• [What is needed]:
Collect all lines from the records below that include the word "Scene".
-- Begin Data in this exercise --
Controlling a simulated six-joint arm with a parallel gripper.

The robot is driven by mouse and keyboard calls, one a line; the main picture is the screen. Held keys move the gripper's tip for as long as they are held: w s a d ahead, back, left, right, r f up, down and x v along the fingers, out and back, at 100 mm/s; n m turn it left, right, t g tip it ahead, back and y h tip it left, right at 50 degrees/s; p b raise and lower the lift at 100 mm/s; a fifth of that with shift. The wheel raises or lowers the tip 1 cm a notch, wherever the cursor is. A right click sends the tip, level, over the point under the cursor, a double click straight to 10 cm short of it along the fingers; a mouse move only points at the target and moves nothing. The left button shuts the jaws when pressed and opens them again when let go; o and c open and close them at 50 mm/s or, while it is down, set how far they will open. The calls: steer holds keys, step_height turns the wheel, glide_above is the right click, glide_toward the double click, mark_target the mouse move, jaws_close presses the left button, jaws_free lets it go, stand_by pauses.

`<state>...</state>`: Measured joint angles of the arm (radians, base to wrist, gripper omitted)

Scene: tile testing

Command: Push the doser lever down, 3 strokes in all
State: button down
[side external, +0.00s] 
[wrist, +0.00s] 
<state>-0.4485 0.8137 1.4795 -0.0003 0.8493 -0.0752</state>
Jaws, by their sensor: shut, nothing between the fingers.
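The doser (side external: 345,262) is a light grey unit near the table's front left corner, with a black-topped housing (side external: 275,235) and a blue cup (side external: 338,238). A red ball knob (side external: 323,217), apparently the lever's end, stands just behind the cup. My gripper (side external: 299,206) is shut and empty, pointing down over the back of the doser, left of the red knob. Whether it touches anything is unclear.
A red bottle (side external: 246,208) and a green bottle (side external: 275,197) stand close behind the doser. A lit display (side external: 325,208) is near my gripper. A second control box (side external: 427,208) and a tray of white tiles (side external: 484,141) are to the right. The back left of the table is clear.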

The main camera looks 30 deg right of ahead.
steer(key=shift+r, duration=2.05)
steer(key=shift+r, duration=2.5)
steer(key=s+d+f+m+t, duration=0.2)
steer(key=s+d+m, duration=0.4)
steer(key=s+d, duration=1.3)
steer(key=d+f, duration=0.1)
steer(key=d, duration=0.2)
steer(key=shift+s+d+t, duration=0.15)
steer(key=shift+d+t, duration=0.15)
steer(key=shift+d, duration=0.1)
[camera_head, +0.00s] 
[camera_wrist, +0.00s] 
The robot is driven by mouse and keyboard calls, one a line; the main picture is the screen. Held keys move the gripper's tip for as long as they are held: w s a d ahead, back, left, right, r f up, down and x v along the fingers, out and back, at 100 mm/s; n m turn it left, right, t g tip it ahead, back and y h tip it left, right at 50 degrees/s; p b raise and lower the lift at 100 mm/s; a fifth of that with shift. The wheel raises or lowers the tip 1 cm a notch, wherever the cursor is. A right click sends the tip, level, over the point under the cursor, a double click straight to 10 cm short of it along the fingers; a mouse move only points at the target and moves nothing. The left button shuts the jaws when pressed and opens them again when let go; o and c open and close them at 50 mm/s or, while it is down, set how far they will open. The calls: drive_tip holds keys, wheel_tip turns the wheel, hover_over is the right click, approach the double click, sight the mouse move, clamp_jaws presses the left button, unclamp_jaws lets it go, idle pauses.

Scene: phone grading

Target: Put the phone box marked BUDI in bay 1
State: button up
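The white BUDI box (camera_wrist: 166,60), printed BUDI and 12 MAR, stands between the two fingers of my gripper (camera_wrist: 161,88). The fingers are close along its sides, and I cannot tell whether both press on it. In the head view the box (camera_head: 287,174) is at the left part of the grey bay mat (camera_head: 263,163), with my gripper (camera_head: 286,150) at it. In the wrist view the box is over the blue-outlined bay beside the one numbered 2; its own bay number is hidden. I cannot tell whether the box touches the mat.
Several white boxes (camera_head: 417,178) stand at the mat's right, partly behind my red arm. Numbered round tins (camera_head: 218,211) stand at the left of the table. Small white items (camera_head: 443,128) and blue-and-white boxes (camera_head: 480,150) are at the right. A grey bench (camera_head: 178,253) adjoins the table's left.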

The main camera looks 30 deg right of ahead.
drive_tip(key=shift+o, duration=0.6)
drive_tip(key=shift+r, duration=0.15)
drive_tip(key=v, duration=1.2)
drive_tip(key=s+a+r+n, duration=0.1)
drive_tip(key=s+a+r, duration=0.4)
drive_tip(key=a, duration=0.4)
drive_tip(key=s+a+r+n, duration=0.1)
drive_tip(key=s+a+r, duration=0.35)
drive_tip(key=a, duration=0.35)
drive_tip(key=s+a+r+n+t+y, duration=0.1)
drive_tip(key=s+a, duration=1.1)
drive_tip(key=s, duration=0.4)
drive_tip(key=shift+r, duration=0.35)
-- End Data in this exercise --
• [Correct output]:
Scene: tile testing
Scene: phone grading

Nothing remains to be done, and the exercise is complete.